# [EXERCISE DIRECTIONS]
Look through the material below. Copy every line with the string "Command" in it.

-- BEGIN DATA SUPPLIED --

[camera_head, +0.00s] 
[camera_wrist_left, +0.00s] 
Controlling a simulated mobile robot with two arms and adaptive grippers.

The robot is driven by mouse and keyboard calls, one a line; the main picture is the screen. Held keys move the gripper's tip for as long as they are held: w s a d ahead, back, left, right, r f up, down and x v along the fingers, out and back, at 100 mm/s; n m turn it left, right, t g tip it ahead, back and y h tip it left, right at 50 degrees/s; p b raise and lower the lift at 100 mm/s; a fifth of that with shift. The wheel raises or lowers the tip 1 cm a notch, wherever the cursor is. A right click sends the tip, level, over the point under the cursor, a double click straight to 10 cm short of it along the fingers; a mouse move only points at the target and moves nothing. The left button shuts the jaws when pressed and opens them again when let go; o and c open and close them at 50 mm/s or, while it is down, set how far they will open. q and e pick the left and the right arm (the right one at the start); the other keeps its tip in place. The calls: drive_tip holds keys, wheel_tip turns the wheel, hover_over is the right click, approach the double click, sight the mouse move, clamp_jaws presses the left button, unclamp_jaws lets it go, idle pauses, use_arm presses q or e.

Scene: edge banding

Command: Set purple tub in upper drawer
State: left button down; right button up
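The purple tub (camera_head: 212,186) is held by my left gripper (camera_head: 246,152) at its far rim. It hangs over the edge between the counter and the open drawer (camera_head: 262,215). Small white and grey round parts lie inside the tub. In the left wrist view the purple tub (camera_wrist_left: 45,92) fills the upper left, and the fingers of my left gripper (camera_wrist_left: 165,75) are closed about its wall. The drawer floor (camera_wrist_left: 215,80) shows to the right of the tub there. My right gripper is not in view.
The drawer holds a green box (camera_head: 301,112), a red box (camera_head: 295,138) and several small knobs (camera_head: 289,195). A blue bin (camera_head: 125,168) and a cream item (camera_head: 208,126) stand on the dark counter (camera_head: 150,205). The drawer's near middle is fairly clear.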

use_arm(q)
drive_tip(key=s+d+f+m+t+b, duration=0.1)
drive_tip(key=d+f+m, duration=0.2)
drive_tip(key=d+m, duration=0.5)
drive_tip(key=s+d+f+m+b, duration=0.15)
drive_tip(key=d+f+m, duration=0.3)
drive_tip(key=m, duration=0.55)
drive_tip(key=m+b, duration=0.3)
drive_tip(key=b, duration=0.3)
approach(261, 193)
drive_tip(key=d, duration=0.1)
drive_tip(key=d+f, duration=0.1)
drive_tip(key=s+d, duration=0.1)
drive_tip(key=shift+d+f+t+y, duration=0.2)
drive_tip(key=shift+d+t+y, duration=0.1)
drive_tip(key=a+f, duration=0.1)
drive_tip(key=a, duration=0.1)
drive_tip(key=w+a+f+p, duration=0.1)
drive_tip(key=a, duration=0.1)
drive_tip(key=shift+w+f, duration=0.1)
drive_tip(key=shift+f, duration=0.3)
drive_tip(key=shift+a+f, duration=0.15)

-- END DATA SUPPLIED --
-- BEGIN DATA SUPPLIED --

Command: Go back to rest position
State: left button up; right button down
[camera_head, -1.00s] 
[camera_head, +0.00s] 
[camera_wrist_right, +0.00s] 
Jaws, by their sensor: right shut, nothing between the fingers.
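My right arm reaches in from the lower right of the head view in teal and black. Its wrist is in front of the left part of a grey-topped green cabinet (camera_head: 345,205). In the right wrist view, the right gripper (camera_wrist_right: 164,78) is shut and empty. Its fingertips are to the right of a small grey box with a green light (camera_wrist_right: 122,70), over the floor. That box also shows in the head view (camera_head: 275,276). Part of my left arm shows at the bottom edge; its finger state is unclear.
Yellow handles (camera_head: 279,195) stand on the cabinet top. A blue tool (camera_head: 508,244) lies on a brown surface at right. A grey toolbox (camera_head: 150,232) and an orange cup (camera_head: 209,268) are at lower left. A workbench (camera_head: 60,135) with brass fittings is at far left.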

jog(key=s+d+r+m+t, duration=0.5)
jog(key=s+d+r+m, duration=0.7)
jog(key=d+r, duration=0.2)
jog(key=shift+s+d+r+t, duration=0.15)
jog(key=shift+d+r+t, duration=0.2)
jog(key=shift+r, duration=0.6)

-- END DATA SUPPLIED --

# [FULL SOLUTION]
Command: Set purple tub in upper drawer
Command: Go back to rest position

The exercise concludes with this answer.